**Exercise directions:**
Restate the data below word for word. Skip any images it contains.

--- Begin Information supplied ---

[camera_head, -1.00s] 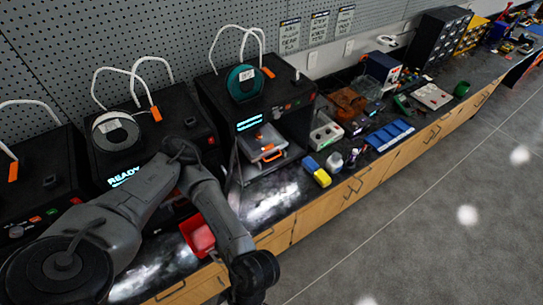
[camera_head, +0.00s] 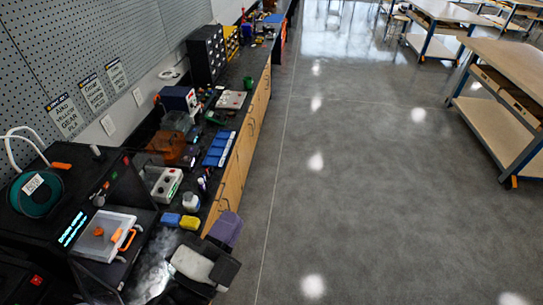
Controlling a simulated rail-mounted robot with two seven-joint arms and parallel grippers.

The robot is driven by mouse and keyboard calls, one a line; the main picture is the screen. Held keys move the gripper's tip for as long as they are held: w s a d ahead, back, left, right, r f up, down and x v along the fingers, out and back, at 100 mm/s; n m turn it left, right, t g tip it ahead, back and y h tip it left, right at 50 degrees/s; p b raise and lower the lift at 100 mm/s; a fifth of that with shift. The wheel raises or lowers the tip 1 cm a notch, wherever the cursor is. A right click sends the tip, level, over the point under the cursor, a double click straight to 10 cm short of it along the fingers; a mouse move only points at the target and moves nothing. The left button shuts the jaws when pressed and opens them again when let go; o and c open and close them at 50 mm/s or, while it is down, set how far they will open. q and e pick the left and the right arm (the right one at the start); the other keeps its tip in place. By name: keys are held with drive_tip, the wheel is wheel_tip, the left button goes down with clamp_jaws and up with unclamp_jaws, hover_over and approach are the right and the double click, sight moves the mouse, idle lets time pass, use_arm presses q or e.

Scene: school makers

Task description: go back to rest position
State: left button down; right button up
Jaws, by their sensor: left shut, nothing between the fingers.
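My left gripper (camera_head: 208,259) shows at the lower left of the head view, as a blurred cluster of dark, pale grey and purplish parts. Most of my left arm is out of the picture. My right gripper is not in view.
A 3D printer (camera_head: 100,235) with a green spool (camera_head: 36,193) stands at the left. Open grey floor (camera_head: 350,200) fills the middle; wooden tables (camera_head: 510,65) stand at right.

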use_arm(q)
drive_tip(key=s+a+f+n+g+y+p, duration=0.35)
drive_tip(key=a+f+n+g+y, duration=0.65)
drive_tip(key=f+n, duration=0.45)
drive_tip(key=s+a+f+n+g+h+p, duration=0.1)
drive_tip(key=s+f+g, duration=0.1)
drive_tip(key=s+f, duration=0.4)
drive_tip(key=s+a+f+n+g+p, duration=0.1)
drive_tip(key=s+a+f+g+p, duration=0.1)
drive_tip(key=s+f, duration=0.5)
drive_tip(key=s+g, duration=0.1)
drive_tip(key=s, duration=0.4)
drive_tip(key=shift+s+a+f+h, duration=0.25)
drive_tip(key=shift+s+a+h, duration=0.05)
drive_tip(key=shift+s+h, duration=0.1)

--- End Information supplied ---

**Exercise answer:**
[camera_head, -1.00s] 
[camera_head, +0.00s] 
Controlling a simulated rail-mounted robot with two seven-joint arms and parallel grippers.

The robot is driven by mouse and keyboard calls, one a line; the main picture is the screen. Held keys move the gripper's tip for as long as they are held: w s a d ahead, back, left, right, r f up, down and x v along the fingers, out and back, at 100 mm/s; n m turn it left, right, t g tip it ahead, back and y h tip it left, right at 50 degrees/s; p b raise and lower the lift at 100 mm/s; a fifth of that with shift. The wheel raises or lowers the tip 1 cm a notch, wherever the cursor is. A right click sends the tip, level, over the point under the cursor, a double click straight to 10 cm short of it along the fingers; a mouse move only points at the target and moves nothing. The left button shuts the jaws when pressed and opens them again when let go; o and c open and close them at 50 mm/s or, while it is down, set how far they will open. q and e pick the left and the right arm (the right one at the start); the other keeps its tip in place. By name: keys are held with drive_tip, the wheel is wheel_tip, the left button goes down with clamp_jaws and up with unclamp_jaws, hover_over and approach are the right and the double click, sight moves the mouse, idle lets time pass, use_arm presses q or e.

Scene: school makers

Task description: go back to rest position
State: left button down; right button up
Jaws, by their sensor: left shut, nothing between the fingers.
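My left gripper (camera_head: 208,259) shows at the lower left of the head view, as a blurred cluster of dark, pale grey and purplish parts. Most of my left arm is out of the picture. My right gripper is not in view.
A 3D printer (camera_head: 100,235) with a green spool (camera_head: 36,193) stands at the left. Open grey floor (camera_head: 350,200) fills the middle; wooden tables (camera_head: 510,65) stand at right.

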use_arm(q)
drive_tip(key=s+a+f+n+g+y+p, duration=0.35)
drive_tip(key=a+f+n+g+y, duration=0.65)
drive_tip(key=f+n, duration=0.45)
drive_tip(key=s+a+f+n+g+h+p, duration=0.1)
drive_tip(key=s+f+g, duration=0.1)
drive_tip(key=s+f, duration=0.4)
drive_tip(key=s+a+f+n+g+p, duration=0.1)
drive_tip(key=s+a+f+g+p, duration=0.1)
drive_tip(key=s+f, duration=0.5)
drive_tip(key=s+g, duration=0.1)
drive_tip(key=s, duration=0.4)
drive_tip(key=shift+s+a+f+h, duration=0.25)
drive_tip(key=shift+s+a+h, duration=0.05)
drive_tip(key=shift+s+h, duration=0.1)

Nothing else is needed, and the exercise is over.